The melted snow revealed the toll of recent wild horse-related accidents in Lincoln County.

Diane Bradshaw of Panaca spotted carcasses of five horses adjacent to U.S. 93 over a stretch of several miles. She zeroed in on two horses near mile marker 154 – a mare and a young colt lying near the road next to a pile of gravel. These two horses were hit by cars in separate incidents, according to BLM Ely District Wild Horse and Burro Specialist Ben Noyes.

“It really only got drug off the road to that gravel pit because there was so much snow you couldn’t get off the road anymore than that,” Noyes said.

Other horse deaths have occurred in the area since the first of the year. One horse was struck by an automobile and had to be put down. Another had to be cut out of a cattle guard, and it was euthanized as well.
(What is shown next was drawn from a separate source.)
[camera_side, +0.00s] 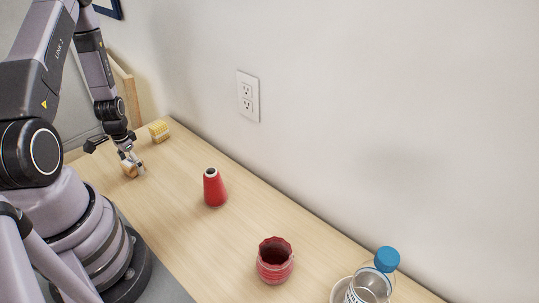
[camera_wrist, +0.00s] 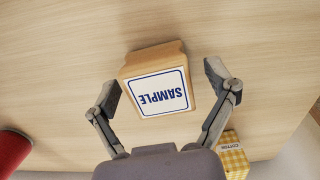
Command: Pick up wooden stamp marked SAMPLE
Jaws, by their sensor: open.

“There were two more hit in the area, and they’re not far off the road,” Noyes said. “Due to all the snow, there was nowhere really to relocate them.”

He added it is more common to move the dead animals far enough off the road so they are not a distraction to travellers, but the amount of snow in the area when the incidents occurred made it difficult to move them that far. The two near mile marker 154 have since been moved further away from the highway.

The recent emergency wild horse gather conducted by the BLM moved 122 wild horses out of the area to the Axtell Contract Off-range Corrals in Axtell, Utah, where they will be prepared for the BLM’s adoption program. There were two horses in the gather that were so malnourished, they were euthanized, Noyes said, adding the animals likely would not have survived a transport or being left in the county. “When we brought them in, they were really, really weak” and would not be able to live normal lives.

The Record recently reported several horse-related traffic accidents in Lincoln County. Sheriff Kerry Lee and other local officials have expressed concern about the growing number of horses near the highways. Public safety in the north part of the county became an issue more this winter when Lee said there were about half a dozen horse-related auto accidents.

While it is hoped the recent gather will make the roads safer, the broader issue of horse overpopulation remains. According to the BLM’s own estimates, there are over 8,000 wild horses in the Ely District, way over the “appropriate management level” of 810 to 1,695, according to Noyes.

“It’s a constant problem that we’re trying to deal with,” said BLM Ely District spokesperson Chris Hanefeld. “We would encourage folks if they’re seeing horses on the highway, if they’re seeing that there’s a problem developing, please let us know.”